What the exercise asks:
Transcribe the listing below from its opening line up to and including the line that contains "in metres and"; reproduce nothing else.

Manipulation episode records:
______________________________
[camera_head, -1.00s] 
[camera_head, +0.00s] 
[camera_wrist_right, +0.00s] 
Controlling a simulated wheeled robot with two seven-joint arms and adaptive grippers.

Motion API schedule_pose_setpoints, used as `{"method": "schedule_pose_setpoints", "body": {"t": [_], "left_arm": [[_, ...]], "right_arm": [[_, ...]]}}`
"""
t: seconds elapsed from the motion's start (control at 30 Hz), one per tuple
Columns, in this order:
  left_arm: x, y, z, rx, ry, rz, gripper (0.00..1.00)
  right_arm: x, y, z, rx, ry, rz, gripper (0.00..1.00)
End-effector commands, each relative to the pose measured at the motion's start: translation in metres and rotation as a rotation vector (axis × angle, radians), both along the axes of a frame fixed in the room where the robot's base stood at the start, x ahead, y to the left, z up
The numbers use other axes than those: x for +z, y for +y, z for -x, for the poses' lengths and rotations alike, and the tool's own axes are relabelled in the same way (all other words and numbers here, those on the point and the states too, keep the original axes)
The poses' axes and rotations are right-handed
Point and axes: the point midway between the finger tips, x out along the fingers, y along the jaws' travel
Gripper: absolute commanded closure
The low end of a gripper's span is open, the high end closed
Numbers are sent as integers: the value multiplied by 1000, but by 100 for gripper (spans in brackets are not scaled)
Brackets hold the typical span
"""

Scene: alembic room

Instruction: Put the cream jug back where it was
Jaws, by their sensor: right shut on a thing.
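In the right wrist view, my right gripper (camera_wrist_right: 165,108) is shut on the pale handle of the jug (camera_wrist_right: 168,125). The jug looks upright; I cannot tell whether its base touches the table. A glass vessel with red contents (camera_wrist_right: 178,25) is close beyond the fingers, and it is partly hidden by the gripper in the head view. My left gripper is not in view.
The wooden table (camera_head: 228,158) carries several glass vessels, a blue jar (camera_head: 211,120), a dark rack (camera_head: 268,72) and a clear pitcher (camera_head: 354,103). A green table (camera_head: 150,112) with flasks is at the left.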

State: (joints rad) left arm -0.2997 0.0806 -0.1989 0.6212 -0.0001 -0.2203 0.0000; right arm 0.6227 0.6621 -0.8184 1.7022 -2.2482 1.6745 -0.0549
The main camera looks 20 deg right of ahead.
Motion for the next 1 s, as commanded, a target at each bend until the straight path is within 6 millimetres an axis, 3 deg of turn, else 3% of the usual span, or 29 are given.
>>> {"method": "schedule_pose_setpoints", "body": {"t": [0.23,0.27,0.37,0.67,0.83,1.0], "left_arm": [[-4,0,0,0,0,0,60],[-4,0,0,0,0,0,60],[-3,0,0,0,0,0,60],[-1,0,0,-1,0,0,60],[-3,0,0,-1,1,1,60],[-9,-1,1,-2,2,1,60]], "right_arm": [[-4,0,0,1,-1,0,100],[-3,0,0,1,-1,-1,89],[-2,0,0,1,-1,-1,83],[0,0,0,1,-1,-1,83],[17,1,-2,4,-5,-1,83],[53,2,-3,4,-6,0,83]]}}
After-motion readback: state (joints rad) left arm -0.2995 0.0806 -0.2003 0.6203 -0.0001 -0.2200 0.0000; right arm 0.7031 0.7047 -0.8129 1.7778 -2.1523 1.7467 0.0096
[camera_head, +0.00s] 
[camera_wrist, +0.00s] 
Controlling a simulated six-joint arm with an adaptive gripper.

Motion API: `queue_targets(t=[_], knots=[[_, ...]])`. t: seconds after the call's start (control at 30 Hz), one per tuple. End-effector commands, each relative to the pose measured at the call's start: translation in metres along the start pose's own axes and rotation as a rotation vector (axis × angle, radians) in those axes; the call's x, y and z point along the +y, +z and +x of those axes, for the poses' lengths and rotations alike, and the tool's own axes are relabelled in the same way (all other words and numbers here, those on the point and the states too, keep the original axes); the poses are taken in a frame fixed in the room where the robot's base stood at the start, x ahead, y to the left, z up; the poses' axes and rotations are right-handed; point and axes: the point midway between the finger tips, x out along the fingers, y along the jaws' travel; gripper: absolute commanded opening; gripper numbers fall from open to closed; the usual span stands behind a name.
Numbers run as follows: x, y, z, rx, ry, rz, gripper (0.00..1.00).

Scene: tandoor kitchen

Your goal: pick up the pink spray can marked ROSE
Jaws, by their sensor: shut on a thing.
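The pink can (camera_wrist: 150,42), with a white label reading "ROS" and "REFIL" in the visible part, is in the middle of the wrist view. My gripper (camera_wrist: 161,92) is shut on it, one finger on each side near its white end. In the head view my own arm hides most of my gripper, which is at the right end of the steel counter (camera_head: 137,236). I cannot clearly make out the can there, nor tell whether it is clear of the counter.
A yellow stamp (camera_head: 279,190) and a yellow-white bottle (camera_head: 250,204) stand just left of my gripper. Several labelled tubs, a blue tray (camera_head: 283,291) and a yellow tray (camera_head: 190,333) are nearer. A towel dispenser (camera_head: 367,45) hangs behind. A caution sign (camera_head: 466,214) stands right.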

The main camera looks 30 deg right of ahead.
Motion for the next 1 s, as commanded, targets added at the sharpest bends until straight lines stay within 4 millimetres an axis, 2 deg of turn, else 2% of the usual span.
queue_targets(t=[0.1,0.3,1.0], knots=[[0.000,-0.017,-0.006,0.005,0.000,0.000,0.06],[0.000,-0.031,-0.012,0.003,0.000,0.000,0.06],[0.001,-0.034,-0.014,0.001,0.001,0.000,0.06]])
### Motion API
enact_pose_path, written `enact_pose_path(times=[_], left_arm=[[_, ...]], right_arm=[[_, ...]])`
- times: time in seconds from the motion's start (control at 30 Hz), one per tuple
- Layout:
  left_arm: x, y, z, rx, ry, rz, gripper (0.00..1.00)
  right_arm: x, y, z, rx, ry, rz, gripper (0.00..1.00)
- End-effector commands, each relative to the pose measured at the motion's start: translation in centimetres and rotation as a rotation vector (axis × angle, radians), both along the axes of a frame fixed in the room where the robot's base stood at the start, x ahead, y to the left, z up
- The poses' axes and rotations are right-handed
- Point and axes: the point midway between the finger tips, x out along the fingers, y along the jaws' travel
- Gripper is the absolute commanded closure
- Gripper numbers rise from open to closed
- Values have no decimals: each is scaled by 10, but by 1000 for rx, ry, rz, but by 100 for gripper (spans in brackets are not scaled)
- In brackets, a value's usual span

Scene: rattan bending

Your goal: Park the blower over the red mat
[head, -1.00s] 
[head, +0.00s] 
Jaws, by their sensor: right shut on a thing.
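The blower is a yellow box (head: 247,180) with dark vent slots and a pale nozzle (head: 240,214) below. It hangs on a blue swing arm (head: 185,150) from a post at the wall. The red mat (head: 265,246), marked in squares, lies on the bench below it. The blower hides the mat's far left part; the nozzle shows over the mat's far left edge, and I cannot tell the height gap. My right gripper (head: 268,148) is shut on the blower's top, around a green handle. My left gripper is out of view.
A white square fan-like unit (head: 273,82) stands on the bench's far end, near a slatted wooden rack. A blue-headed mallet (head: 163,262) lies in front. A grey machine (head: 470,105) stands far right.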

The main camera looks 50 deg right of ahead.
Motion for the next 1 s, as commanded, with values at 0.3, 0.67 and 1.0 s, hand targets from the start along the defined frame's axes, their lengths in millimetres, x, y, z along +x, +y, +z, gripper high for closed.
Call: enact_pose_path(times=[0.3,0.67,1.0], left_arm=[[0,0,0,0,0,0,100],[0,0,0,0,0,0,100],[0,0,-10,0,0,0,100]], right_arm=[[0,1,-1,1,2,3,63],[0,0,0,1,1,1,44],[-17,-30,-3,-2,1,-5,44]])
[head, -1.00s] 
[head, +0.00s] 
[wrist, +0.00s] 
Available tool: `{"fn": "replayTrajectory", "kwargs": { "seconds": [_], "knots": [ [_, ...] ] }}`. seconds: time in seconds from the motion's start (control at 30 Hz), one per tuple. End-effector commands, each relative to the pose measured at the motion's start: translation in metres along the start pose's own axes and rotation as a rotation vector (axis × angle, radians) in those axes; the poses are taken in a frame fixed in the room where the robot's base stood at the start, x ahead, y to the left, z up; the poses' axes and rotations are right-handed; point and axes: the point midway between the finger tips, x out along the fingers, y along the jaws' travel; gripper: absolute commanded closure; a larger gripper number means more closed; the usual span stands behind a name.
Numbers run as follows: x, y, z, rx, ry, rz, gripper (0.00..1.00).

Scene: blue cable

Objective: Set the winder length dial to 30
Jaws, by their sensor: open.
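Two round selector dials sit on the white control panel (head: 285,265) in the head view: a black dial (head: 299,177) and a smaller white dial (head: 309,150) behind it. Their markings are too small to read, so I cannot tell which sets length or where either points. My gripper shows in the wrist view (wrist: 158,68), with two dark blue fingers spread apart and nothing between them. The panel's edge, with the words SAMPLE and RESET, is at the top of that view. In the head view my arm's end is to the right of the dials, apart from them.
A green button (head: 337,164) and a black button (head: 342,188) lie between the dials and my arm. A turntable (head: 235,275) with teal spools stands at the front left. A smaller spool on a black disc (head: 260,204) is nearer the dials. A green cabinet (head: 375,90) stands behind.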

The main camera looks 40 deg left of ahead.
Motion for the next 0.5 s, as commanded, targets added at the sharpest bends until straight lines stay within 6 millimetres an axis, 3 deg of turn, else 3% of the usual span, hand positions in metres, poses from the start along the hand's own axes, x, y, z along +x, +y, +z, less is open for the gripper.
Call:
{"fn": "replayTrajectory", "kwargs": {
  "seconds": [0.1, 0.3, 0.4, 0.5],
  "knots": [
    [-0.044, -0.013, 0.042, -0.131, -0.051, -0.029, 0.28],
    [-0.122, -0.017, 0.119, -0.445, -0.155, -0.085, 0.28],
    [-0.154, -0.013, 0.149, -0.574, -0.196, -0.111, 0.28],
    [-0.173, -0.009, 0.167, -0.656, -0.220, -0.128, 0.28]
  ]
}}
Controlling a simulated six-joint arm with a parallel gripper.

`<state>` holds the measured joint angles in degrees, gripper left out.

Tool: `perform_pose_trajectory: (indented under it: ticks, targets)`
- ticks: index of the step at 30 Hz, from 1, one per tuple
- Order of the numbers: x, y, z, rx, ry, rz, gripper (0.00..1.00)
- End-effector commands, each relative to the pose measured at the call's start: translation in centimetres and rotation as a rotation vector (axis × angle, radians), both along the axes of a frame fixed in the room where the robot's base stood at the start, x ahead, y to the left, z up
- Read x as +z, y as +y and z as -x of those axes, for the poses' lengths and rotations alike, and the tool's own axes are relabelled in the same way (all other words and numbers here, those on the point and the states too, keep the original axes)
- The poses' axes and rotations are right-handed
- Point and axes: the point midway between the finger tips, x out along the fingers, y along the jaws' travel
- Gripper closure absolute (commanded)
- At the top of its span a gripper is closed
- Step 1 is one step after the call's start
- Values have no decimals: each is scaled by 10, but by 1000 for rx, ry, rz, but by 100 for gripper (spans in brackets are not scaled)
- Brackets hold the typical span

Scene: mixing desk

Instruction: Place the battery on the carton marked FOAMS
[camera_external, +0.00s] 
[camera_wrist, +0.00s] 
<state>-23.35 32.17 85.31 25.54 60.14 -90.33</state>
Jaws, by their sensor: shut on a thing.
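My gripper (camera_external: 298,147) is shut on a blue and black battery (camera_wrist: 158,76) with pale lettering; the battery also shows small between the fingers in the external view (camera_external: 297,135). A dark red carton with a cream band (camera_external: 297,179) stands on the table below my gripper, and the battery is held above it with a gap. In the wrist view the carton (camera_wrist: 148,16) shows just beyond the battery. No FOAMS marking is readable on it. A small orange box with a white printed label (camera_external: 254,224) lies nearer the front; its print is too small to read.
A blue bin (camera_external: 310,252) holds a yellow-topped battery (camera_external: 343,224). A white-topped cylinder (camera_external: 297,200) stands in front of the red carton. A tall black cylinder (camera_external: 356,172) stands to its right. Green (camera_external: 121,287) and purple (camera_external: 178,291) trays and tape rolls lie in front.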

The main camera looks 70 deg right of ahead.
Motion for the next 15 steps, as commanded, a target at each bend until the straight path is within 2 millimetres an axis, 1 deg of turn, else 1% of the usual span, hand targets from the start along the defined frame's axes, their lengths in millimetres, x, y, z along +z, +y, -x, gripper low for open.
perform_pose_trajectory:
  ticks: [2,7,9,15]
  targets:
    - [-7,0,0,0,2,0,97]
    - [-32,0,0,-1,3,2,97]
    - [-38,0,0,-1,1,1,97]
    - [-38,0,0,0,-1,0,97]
______________________________
Exercise solution:
[camera_head, -1.00s] 
[camera_head, +0.00s] 
[camera_wrist_right, +0.00s] 
Controlling a simulated wheeled robot with two seven-joint arms and adaptive grippers.

Motion API schedule_pose_setpoints, used as `{"method": "schedule_pose_setpoints", "body": {"t": [_], "left_arm": [[_, ...]], "right_arm": [[_, ...]]}}`
"""
t: seconds elapsed from the motion's start (control at 30 Hz), one per tuple
Columns, in this order:
  left_arm: x, y, z, rx, ry, rz, gripper (0.00..1.00)
  right_arm: x, y, z, rx, ry, rz, gripper (0.00..1.00)
End-effector commands, each relative to the pose measured at the motion's start: translation in metres and rotation as a rotation vector (axis × angle, radians), both along the axes of a frame fixed in the room where the robot's base stood at the start, x ahead, y to the left, z up

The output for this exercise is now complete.